Use energy-saving LED lights

Holiday lights may brighten your home, but they also add costs to your energy bill. This year when decorating your home purchase energy-efficient, light-emitting diode holiday lights and save energy and money.


LED lights produce light differently than incandescent bulbs. Incandescent bulbs emit light by heating a filament, which wastes energy. LED lights work by moving electrons. And, since LED lights produce almost no heat, they are less of a fire hazard than incandescent bulbs and cool to the touch.

 

Standard incandescent holiday lights, including mini-lights, use more energy and may require frequent bulb replacements. LED lights cost more to purchase, but use much less energy and can produce bright light with no bulb changing for up to 20 holiday seasons.

 

Compare the costs

This chart compares energy use and operating costs of LED holiday lights to mini and large incandescent holiday lights.

This chart compares energy use and operating costs of LED holiday lights to mini and large incandescent holiday lights.

Types of lightNumber of lights¹Wattage per light¹Annual kWh²Average annual operating cost³

Large incandescent

300

7.00

472.50

$91.43

Mini incandescent

300

0.45

30.38

$5.88

LED4

300

0.043

2.90

$0.56

1 Based on testing done by PG&E.
2 Based on annual operation of 225 hours per year (5 hours/day for 45 days).
3 Calculated using average PG&E residential rate as of October, 2014 of 19.35 cents per kilowatt hour.
4 Based on testing done by PG&E with C6 LED lights.

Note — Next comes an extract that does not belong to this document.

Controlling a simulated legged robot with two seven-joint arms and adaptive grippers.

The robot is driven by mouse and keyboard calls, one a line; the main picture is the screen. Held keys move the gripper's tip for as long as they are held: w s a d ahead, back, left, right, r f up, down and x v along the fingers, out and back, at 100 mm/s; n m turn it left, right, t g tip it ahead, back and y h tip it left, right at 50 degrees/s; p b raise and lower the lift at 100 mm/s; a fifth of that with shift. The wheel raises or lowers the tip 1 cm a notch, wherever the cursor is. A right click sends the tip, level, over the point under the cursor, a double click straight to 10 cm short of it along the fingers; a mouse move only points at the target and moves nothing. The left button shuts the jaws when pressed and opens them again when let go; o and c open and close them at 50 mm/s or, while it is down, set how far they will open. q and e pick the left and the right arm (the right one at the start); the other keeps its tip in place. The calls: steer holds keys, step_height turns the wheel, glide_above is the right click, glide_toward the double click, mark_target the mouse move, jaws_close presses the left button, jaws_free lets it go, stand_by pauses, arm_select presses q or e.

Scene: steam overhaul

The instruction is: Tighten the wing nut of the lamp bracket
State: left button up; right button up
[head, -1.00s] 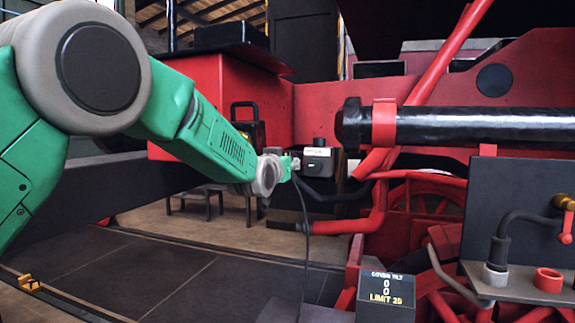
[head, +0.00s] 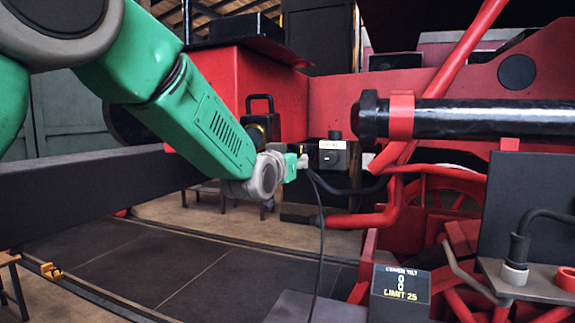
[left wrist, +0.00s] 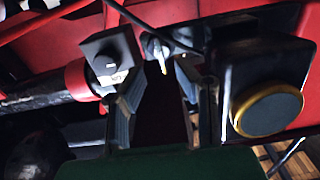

Life-saving holiday lighting safety tips

  • Check for overhead power lines before hanging outdoor lights, keeping at least 10 feet away from lines.
  • Never place yourself or any object in a position where you or it may come in contact with a power line.
  • Look up to check for power lines before raising ladders or other objects.
  • Make sure lights are approved for outdoor use. Never use indoor lights outdoors.
  • Ensure outdoor tree limbs are a safe distance from power lines before stringing lights. Branches or entire trees can become energized if they contact a power line.
  • Check strands for cracked or broken plugs, frayed insulation or bare wires. Discard damaged strands to help avoid a fire.
  • Route cords inside your home to avoid trips and falls and never place strands under rugs, furniture or appliances. If covered, cords can overheat or become frayed and may cause a fire.
  • Follow the manufacturer's limits for the number of strings that can safely be connected.
  • Always turn off indoor and outdoor decorative and tree lights when leaving home and before going to bed.